> **SET PROBLEM**
Determine how many lines hold "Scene" and give only that number.

Data items:

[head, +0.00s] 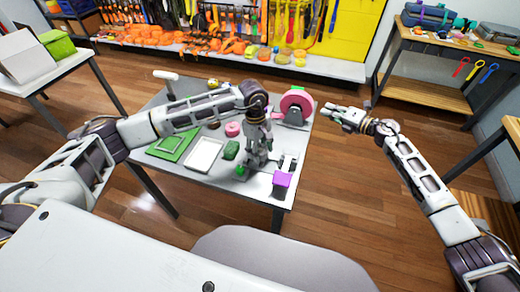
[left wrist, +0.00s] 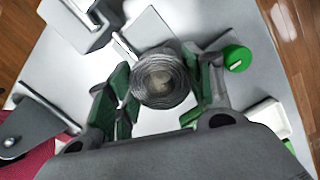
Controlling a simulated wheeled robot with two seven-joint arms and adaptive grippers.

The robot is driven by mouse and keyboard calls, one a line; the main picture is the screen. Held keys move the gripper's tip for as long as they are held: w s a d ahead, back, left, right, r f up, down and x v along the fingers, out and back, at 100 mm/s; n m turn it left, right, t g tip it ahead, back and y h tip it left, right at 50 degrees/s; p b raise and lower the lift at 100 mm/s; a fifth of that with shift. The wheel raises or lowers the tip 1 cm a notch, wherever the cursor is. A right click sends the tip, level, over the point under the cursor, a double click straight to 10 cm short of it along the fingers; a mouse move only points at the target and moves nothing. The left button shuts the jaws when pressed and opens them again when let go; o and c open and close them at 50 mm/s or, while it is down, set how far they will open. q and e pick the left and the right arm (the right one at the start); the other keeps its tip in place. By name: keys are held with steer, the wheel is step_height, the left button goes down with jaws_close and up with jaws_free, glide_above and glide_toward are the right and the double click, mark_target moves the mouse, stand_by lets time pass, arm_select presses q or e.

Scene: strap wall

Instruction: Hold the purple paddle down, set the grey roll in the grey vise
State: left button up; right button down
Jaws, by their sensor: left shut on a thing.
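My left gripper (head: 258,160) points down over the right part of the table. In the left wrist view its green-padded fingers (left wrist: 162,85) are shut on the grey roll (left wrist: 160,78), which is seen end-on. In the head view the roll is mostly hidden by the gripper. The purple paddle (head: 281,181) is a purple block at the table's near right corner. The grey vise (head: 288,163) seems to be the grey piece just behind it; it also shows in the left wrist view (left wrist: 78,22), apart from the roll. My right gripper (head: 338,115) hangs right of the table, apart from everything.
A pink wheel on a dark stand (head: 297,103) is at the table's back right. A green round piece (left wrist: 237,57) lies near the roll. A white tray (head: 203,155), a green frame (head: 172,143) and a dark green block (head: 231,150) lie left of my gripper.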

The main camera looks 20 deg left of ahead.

==

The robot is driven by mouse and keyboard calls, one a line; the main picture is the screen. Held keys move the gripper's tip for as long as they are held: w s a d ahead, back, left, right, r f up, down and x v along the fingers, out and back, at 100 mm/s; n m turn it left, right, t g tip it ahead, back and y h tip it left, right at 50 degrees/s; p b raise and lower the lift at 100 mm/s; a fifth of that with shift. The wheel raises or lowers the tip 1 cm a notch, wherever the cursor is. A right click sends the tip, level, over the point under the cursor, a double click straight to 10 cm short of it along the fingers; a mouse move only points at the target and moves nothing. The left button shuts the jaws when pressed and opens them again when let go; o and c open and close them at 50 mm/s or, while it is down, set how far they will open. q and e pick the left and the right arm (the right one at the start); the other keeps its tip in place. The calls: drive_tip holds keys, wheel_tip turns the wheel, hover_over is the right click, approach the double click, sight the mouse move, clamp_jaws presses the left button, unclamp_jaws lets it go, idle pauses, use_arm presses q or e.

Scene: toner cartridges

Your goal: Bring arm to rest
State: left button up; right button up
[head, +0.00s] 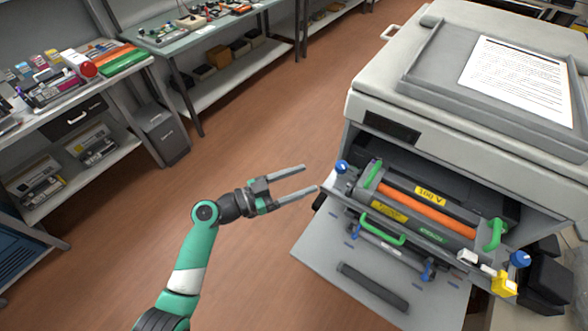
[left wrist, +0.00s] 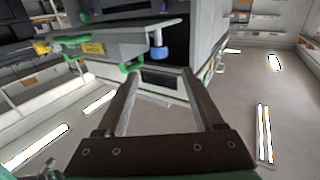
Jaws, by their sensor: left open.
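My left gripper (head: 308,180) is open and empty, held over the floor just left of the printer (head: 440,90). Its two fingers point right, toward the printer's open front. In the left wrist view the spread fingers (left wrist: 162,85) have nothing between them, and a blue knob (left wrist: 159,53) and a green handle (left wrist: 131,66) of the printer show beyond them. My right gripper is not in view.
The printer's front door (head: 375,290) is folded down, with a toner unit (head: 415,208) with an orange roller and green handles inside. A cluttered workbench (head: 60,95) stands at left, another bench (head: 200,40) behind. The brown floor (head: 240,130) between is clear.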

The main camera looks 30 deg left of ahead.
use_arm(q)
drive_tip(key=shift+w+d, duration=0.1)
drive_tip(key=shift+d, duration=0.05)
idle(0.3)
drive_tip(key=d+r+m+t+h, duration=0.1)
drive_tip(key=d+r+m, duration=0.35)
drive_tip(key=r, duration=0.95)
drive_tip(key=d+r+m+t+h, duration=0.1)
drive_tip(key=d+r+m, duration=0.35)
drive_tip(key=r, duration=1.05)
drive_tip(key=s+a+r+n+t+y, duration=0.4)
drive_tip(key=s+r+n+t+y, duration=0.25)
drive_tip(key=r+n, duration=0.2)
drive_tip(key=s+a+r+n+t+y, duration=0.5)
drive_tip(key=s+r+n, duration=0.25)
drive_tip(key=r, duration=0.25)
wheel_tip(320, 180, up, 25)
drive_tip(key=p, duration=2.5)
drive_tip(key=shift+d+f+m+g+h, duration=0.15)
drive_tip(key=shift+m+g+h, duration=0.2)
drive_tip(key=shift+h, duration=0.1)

> **FINAL RESULT**
2